Fino ad oggi, Dunkirk è il film più intimo del regista Christopher Nolan, che lo dirige e lo scrive di mano propria.
L'approccio estetico è differente dagli altri film di guerra come, ad esempio, Salvate Il Soldato Ryan di Steven Spielberg, che piuttosto si serviva di spettacolarizzare il dettaglio dei decessi nella sequenza di Omaha Beach; Nolan, invece, taglia e lima, lasciando l'essenziale.

«Nel maggio 1940, la Germania nazista avanzava in Francia, serrando le truppe alleate nelle spiagge di Dunkerque. Con il supporto dell'aviazione britannica, le truppe inglesi furono evacuate, utilizzando altresì ogni sorta d'imbarcazione militare e civile. Ne tornarono a casa 330.000, tra soldati inglesi, francesi, belgi e olandesi.»

Dunkirk è una pellicola, la cui forma narrativa è distribuita secondo tre livelli: The Mole, la fanteria sulle spiagge di Dunkerque in attesa dell'evacuazione; The Sea, il mare e le imbarcazioni civili che attraversano il Canale della Manica; The Air, il cielo e un pilota di spitfire, l'attore Tom Hardy, incaricato di eliminare l'aviazione tedesca che sorvola la costa.
La fotografia di Hoyte Van Hoytema è cupa, grigia e geometrica, molto olfattiva, che ci fa quasi percepire l'odore di carburante bruciato. A rafforzare poi il crescente tasso di tensione, la monodia di Hans Zimmer, minimalista e costruita sul ticchettìo di un orologio.
Si possono trovare punti di debolezza in Dunkirk? Forse sì, nella struttura narrativa dei personaggi: perché non ci sono approfondimenti sul background degli stessi, non conosciamo i loro nomi o il loro passato. Nolan tutt'al più preferisce soffermarsi sulla variabile darwiniana della sopravvivenza. La sopravvivenza delle masse, degli uomini/soldato, che, quando sono ripresi dall'alto, sembrano pedine di una tavola da scacchi, pronte a cadere in nome di un dio che non c'è.

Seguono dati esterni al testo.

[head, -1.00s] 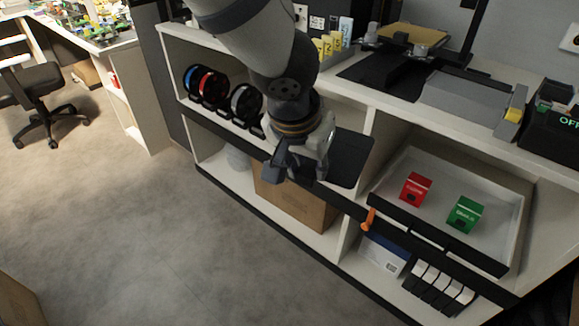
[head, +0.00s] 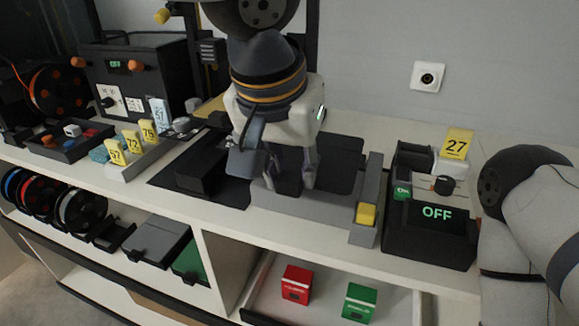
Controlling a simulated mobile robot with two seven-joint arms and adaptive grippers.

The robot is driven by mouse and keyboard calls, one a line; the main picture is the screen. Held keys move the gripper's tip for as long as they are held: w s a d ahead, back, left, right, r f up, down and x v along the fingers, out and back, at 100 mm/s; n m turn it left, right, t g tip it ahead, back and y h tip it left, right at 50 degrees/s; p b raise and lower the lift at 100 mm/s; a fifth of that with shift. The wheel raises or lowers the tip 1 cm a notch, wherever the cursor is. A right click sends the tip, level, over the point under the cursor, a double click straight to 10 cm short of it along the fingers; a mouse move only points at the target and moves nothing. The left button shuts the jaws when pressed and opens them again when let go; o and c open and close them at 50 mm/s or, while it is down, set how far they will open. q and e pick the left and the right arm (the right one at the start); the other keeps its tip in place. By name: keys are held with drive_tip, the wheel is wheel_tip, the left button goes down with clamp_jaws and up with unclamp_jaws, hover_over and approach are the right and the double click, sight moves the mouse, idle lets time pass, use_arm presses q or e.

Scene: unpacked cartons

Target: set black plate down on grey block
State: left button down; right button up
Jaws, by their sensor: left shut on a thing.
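My left gripper (head: 289,184) points down at the middle of the head view, its fingers shut on the black plate (head: 342,165). The plate is thin and dark, and the fingers hide part of it. It looks roughly level, over the long grey block (head: 325,213) on the white counter. The block's front face shows below the plate, and a yellow button (head: 366,213) marks its right end. I cannot tell whether plate and block touch. My right arm shows at the right edge, but its gripper is out of view.
A black device reading OFF (head: 430,230) stands close right of the block, with a yellow 27 tag (head: 455,146) behind. Left are numbered yellow tags (head: 133,143) and a dark mat (head: 218,190). Below, red (head: 296,284) and green (head: 360,302) boxes sit in a tray.

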Le interpretazioni sono massicce: commovente e intensa la parte del giovane Fionn Whitehead; Mark Rylance che interpreta un mozzo di un natante civile; l'impeccabile Tom Hardy che recita per tutta la durata del film con una maschera d'aviatore, citazione voluta da Nolan per il Bane che fu; e infine il freddo e composto comandante delle truppe sul molo, Kenneth Branagh sempre fedele al suo aplomb british.
Un film in cui domina l'estetica del tutto personale di Nolan. Quasi vicino al capolavoro.